With the difference being that Russia, China and Iran take things seriously because they fear war. As to the US "..current American elites have no concept of (their?) own actions having consequences." While the rest of NATO isn't allowed to express opinions. The smart money is not on NATO.

Posted by: bevin | Apr 4 2019 20:33 utc | 29

If the F-35 really works as advertised, the U.S. should not worry about selling it to S-400-possessing Turkey. It’s not like Turkey is going to sell the S-400 radar measurements of the F-35 to Russia. Turkey needs these planes to protect itself from Russia, so why would they reveal the F-35 secrets to Russia?

Conversely, if the claims of the F-35 stealthiness are greatly exaggerated, then the S-400 deal presents a huge problem for the U.S. Turkey will quickly find out that the supposedly “invisible” F-35s are easily trackable by the S-400 radar at great distances, and refuse further purchases of the very expensive F-35, which, of course, will be noticed by other nations, leading to a house-of-cards collapse of the F-35 purchase agreements.
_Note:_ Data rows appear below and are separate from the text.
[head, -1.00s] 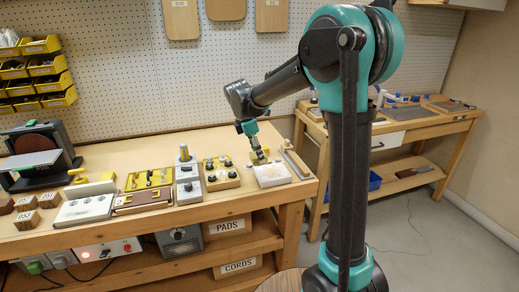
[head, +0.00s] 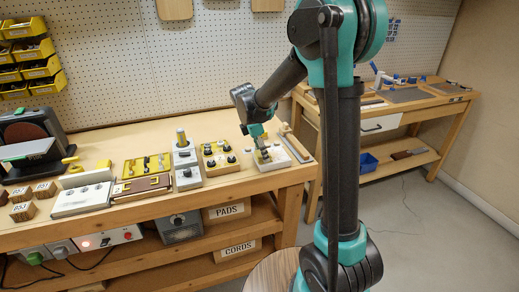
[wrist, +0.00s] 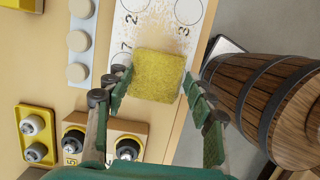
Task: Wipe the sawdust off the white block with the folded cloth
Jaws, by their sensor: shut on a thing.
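The white block (head: 282,161) lies near the right end of the bench. In the wrist view the white block (wrist: 150,12) shows printed circles and numerals, with tan sawdust specks scattered on its face. My gripper (head: 263,153) is over the block in the head view. In the wrist view my gripper (wrist: 156,84) is shut on the folded cloth (wrist: 158,76), a yellow square between its fingers. The cloth covers the near part of the block. Whether it presses on the surface is hard to tell.
A yellow-based block with black knobs (head: 218,160) stands left of the white block. A wooden rail (head: 296,146) lies close on its right. A wooden barrel (wrist: 280,100) stands beyond the bench edge. Bare bench top (head: 120,143) lies behind the row of fixtures.

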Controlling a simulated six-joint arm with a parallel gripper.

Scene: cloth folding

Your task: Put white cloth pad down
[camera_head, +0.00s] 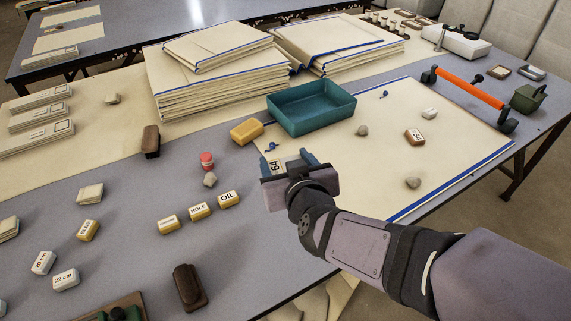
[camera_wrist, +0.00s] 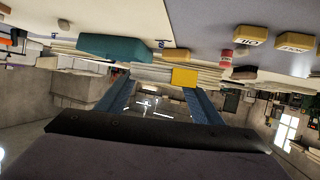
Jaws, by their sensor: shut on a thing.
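The white cloth pad (camera_head: 276,167) is a small pale piece with a dark "64" marking, in my gripper (camera_head: 289,165). My gripper's blue fingers are shut on it, above the table near the left edge of the large cream sheet. The hand hides most of the pad. In the wrist view, which is upside down, a pale block (camera_wrist: 151,73) lies between the fingertips of my gripper (camera_wrist: 159,82), with a yellow patch beside it. I cannot tell whether that patch is part of the pad.
A teal tray (camera_head: 312,110) and a yellow block (camera_head: 247,131) stand behind the gripper. The cream sheet (camera_head: 440,175) holds stones and a brown labelled block (camera_head: 413,137). Labelled yellow blocks (camera_head: 200,210) and a red-topped jar (camera_head: 206,160) lie left. Grey table shows between them.
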Europe will order more Eurofighter Typhoons and Saab Gripens, Japan will focus on developing its own fighter, others will keep using the F-16.

Following this simple logic, we can conclude that the more hysterical the U.S. becomes on the issue of selling the F-35 to S-400-possessing Turkey, the more likely it is that the F-35 stealth capabilities are significantly overstated.

Posted by: S | Apr 4 2019 20:35 utc | 30


I agree with your comment. The U.S. is not liking that Erdogan is not putting all his eggs in the West's basket. The U.S. cannot seriously expect Erdogan not to leverage his options and lift Turkey's economy with Eurasian alliances while also purchasing military insurance from Russia. The economy is a fundamental part of Erdogan's survival and Russia has a stake in that survival therefore will probably act accordingly to capitalize on this rift in U.S./Turkey relations.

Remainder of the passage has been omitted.